**Data rows**
----

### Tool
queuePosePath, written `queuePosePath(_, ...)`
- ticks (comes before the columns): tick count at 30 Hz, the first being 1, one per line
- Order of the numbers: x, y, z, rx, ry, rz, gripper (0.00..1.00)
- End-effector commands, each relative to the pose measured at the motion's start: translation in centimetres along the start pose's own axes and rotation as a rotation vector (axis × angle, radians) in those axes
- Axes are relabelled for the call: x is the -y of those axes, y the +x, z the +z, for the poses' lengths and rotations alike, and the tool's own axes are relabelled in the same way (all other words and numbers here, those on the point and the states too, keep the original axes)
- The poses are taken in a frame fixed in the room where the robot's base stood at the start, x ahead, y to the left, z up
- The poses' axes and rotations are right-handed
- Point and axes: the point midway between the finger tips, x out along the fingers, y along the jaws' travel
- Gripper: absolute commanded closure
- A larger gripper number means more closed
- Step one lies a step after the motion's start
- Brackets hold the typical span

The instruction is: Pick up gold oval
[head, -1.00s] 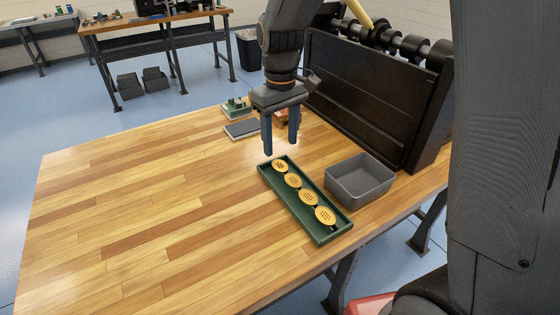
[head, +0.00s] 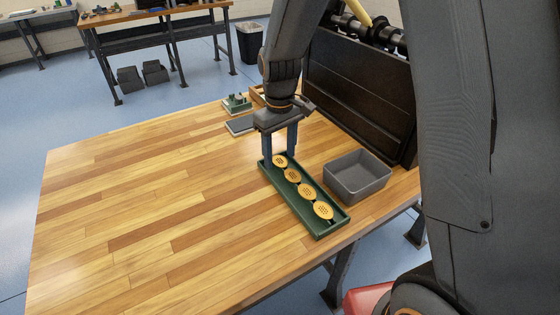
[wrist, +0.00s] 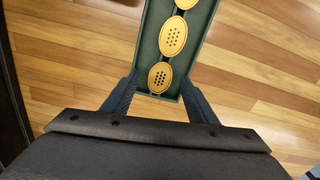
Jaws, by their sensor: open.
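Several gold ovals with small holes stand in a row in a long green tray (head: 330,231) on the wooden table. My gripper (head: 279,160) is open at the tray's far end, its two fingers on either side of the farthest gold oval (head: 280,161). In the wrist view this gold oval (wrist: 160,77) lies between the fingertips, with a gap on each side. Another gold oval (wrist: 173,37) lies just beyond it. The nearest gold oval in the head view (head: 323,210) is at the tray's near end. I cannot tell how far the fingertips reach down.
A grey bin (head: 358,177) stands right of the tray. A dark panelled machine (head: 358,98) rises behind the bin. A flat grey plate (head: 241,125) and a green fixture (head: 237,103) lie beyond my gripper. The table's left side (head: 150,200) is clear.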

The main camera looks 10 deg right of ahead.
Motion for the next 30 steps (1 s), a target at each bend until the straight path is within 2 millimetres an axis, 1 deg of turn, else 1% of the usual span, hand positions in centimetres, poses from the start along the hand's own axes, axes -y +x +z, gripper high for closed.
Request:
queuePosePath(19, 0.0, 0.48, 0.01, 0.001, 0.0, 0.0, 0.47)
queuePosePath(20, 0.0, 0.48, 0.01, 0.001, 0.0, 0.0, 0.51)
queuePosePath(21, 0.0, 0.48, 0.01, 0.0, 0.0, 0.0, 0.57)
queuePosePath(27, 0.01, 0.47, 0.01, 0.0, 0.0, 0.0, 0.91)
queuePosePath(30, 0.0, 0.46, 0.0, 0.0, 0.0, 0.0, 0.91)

----

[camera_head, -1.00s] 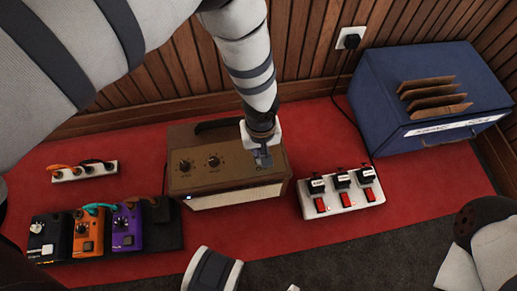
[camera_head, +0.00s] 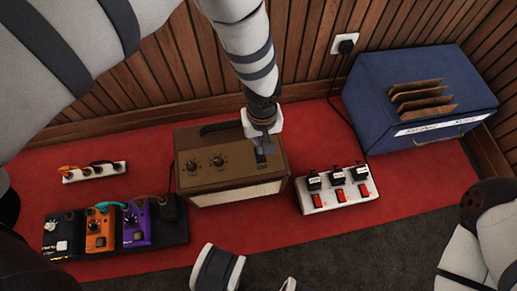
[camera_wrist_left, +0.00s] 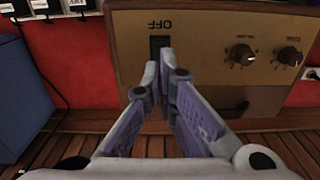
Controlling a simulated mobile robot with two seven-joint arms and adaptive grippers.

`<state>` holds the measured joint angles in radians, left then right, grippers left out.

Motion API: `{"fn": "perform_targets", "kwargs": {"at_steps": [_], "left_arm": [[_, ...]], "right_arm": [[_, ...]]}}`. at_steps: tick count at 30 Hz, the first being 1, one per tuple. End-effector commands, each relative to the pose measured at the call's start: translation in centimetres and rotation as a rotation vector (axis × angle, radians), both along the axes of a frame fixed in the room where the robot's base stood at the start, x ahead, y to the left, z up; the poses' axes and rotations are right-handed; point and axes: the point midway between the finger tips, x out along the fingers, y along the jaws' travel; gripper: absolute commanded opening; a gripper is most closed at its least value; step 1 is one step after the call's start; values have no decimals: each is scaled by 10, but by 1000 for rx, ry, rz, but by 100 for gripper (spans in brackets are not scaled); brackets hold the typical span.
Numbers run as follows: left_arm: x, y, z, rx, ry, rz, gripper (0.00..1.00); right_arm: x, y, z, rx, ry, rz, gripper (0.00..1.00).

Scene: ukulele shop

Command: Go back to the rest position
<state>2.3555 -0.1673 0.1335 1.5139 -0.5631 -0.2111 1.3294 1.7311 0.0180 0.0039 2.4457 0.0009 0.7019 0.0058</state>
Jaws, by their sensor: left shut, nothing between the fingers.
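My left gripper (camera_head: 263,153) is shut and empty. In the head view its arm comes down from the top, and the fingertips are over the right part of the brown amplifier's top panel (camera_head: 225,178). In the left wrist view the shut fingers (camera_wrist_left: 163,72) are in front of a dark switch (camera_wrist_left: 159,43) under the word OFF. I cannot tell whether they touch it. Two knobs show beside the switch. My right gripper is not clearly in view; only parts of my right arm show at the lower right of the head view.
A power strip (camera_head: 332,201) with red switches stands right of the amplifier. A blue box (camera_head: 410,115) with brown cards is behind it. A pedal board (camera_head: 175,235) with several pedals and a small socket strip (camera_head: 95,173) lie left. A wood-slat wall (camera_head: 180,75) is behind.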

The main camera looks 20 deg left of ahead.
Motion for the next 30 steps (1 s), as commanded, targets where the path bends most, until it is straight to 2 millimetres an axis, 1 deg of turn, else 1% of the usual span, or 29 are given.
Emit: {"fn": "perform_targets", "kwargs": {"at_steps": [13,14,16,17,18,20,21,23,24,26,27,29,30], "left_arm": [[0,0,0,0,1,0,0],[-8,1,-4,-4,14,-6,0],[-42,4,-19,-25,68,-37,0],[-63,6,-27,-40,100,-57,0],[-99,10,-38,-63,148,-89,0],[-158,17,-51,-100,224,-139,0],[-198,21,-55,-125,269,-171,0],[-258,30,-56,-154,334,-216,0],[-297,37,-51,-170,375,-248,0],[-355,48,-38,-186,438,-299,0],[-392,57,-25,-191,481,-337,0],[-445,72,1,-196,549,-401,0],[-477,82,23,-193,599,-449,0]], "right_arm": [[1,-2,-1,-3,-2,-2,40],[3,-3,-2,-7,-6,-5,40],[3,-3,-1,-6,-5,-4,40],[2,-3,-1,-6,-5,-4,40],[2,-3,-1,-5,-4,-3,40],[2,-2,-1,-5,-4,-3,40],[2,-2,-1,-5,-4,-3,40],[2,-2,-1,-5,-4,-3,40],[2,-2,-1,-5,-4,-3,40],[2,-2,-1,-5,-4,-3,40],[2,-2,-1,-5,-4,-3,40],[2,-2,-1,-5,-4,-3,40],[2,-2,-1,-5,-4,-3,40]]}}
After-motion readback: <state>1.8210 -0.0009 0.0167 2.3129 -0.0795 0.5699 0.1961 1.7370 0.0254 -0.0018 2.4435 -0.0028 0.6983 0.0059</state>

----

**Exercise brief**
Extract all lines of the records above that include "next".

**Output for this task**
Motion for the next 30 steps (1 s), a target at each bend until the straight path is within 2 millimetres an axis, 1 deg of turn, else 1% of the usual span, hand positions in centimetres, poses from the start along the hand's own axes, axes -y +x +z, gripper high for closed.
Motion for the next 30 steps (1 s), as commanded, targets where the path bends most, until it is straight to 2 millimetres an axis, 1 deg of turn, else 1% of the usual span, or 29 are given.

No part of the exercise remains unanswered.